Rankers are a class of Executors. They provide ranking functionality, based on users’ business logic needs.
A Jina Runtime is a procedure that blocks the main process once running. It begins when a program is opened (or executed) and ends when the program ends or is closed.
Searching is the process of retrieving previously indexed Documents for a given query. A query in Jina can be text, an image, a video or even more complex objects, like a pdf.
Segmenters are a class of Executors. Segmenters divide large Documents into smaller parts. For example, they divide a text document into paragraphs. A user can determine the granularity or method by which data should be divided. For further information see the Understand Jina Recursive Document Representation guide.
- Semantic Search¶
Semantic search is search with meaning, as distinguished from lexical search, where the search engine looks for literal matches of the query words or variants of them, without understanding the overall meaning of the query [reference_3]
Sharding is splitting data across multiple Peas, which are all stored inside a single Pod.

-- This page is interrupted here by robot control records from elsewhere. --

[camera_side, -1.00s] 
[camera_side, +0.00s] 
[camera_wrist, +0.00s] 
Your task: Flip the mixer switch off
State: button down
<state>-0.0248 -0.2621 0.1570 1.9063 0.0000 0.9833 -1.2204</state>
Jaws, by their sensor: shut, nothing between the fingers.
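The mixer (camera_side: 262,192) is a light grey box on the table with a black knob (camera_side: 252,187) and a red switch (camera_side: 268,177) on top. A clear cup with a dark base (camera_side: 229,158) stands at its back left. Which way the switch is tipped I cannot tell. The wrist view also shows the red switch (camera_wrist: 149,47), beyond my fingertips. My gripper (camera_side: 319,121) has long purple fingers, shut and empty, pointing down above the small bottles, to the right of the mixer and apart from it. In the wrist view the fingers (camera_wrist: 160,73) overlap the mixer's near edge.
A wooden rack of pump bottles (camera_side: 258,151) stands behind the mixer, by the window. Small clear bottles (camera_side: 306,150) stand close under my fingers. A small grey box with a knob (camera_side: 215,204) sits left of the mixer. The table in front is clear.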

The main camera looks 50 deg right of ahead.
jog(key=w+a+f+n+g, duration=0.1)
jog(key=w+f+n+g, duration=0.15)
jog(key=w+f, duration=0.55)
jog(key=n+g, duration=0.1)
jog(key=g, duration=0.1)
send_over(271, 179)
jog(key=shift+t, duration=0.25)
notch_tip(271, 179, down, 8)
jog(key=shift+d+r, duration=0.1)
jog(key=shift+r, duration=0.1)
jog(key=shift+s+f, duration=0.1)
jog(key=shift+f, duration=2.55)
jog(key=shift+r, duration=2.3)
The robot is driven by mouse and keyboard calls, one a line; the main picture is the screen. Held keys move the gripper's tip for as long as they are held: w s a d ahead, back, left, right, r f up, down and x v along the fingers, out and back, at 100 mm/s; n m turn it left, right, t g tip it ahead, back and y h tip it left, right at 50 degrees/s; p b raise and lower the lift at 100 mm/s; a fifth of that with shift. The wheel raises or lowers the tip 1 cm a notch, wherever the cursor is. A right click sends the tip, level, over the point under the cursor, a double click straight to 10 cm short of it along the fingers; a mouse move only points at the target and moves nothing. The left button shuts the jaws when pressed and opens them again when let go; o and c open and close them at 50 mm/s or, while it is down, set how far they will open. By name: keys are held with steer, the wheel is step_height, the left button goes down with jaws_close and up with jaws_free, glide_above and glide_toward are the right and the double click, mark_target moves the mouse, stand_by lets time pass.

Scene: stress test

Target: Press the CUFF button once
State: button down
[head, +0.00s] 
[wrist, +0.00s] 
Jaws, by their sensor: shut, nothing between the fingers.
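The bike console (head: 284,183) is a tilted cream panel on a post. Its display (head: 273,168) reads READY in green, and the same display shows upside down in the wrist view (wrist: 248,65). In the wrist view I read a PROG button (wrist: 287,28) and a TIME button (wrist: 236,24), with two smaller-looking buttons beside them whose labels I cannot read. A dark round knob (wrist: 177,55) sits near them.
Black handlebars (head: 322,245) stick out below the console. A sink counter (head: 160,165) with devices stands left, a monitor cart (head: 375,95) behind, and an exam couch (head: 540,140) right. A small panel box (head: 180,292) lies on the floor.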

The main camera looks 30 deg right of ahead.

A section of the data stored or processed in separate Peas inside a single Pod.
There are two possible reasons for a TailPea to exist:
uses_after is defined in a Pod or
parallel > 1 for a given Pod.
In both cases, the TailPea collects the calculated results from the Peas in the Pod and forwards it to the next Pod. For example, when using sharding with indexers, the TailPea merges the retrieval results. This is achieved by adding uses_after.
- Vector embedding¶
Vector embedding is a vector representation of the semantic meaning of a single document.
A workspace is a directory that stores the indexed files (embeddings and documents) plus the serialization of executors if needed. A workspace is automatically created after the first indexing.
YAML (a recursive acronym for “YAML Ain’t Markup Language”) is a human-readable data-serialization language. It is commonly used for configuration files and in applications where data is being stored or transmitted.